What would it mean to build artificial intelligences and other machines that were more like octopuses, more like fungi, or more like forests?
This week in my creative writing course (shout out, Gotham Writers Workshops), we opened with an exercise to get the juices flowing. Our instructor, Cleve Lamison, gave us the following prompt: Write about something or someone you feel passionate about. It can be a person, a cause, a place, a memory, a hobby, a belief, or even something strange and specific that matters deeply to you. Do not worry about being polished. Do not worry about grammar. Chase the feeling.
With the prompt in the Zoom chat, he started a fifteen-minute timer. We each went off camera and started writing.
At first, I was unsure what to write about. There’s so much that I feel passionate about– Appalachia, the climate, corruption, justice, my family, my partner, my dog, books, writing, oil paints, the fact that towels should chiefly be absorbent and not too soft.

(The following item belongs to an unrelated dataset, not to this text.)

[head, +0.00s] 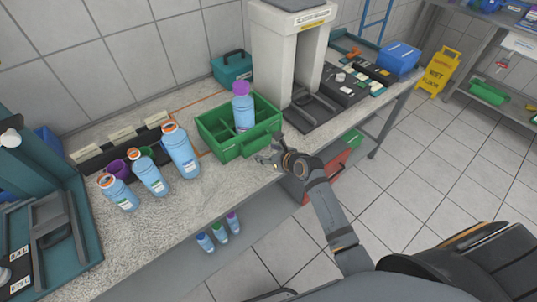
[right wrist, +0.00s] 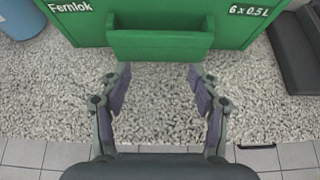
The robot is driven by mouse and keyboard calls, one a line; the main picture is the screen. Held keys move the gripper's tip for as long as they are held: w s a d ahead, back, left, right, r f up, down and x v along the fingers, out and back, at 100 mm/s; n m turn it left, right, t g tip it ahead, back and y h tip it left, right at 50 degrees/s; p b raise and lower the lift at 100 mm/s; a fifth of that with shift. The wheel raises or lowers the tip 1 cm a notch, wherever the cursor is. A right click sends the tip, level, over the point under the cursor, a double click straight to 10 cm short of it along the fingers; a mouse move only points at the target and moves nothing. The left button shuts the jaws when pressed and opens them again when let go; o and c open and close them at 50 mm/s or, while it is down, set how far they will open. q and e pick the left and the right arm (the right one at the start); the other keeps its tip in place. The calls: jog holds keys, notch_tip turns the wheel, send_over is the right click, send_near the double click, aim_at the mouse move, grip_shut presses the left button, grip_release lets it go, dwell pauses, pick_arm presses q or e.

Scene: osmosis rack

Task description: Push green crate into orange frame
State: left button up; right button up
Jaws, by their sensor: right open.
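The green crate (head: 232,153) stands on the speckled counter, with one blue bottle with a purple cap (head: 243,108) upright in it. The orange frame (head: 196,102) is a thin line on the counter behind and left of the crate; the crate hides part of it. My right gripper (head: 268,160) is at the crate's near right side. In the right wrist view my right gripper (right wrist: 159,85) is open and empty, its fingers pointing at the crate's front wall (right wrist: 235,25) and handle (right wrist: 160,43). Contact is not clear. My left gripper is not in view.
Several blue bottles (head: 180,152) stand left of the crate, before a dark rack (head: 120,140). A teal box (head: 232,67) is behind it. A pale machine (head: 285,50) with a dark base stands to the right. The counter's front edge is close to my gripper.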

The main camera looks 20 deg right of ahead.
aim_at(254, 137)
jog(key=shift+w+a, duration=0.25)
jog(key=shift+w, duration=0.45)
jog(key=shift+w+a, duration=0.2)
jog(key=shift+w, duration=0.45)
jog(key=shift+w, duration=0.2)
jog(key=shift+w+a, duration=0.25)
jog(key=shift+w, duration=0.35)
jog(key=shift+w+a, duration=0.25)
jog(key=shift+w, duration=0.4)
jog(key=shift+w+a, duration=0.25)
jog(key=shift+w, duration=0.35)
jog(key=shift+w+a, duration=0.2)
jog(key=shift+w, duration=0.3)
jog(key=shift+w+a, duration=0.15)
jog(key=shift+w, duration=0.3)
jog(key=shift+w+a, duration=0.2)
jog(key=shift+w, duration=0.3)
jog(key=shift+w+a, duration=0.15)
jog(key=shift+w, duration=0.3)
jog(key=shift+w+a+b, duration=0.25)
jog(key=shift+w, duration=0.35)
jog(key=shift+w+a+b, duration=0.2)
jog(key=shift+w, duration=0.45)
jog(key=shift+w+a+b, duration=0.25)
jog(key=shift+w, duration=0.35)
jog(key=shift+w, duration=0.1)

Despite the wealth of things I could have written about, when I put my fingers on the keyboard and let myself write without thinking too hard about what I was writing, there were two topics that poured out onto the page.
Willa Cather and the 2000 film Charlie’s Angels.
For the first few paragraphs, I felt quite silly. I was laughing at myself for having the audacity to put the McG film in the same category as one of the most important writers in the American canon.
Yet the more I wrote, the more it made sense. Both Willa Cather and the angels exposed me to new ways of being that diverged from how I’d come to make sense of the world.
From Willa, through the lens of her narrator, Jim Burden, in My Ántonia, I found a kindred spirit who was concerned with making sense of where one comes from and how the events of adolescence shape the rest of one's life. Importantly, it was at a time when I, an adolescent, was trying to wrap my head around the same things, but didn’t have the language or experience to do so effectively.
And the angels– especially Lucy Liu, whom I still adore to this day– exposed me to the idea of there being power in femininity, which, up to that point, wasn’t something I saw portrayed very often.
Because I have no shame, I’ll include the in-class writing below in its raw, unedited form.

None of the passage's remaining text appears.